TASK PROMPT:
Restate word for word the lines beginning at the one that contains "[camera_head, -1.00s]" and ending at the one that contains "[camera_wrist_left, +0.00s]"; include both and nothing else.

INFORMATION SUPPLIED:
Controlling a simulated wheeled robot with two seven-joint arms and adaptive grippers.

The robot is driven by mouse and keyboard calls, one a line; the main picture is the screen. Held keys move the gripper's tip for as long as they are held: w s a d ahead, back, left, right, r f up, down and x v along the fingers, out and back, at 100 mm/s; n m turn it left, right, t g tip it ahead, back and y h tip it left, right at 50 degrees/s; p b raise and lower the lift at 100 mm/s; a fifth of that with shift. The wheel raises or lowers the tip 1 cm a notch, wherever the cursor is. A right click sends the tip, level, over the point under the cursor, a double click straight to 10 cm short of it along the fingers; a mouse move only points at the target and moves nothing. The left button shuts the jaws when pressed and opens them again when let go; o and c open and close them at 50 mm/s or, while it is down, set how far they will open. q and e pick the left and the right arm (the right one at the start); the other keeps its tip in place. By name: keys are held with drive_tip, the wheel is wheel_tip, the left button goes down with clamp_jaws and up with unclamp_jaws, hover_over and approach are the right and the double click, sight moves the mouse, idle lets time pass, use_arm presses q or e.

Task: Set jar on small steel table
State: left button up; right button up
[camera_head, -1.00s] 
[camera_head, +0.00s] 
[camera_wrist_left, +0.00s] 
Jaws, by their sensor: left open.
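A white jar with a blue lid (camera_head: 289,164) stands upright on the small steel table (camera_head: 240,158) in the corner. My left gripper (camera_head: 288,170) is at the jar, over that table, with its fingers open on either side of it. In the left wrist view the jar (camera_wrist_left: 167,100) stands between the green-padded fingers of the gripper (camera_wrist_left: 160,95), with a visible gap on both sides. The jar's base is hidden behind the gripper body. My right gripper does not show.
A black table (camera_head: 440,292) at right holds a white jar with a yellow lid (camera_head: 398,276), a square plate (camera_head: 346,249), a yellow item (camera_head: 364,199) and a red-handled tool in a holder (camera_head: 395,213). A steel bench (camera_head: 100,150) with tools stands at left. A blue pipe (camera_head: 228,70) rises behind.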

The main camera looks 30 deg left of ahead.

OUTPUT OF THE TASK:
[camera_head, -1.00s] 
[camera_head, +0.00s] 
[camera_wrist_left, +0.00s] 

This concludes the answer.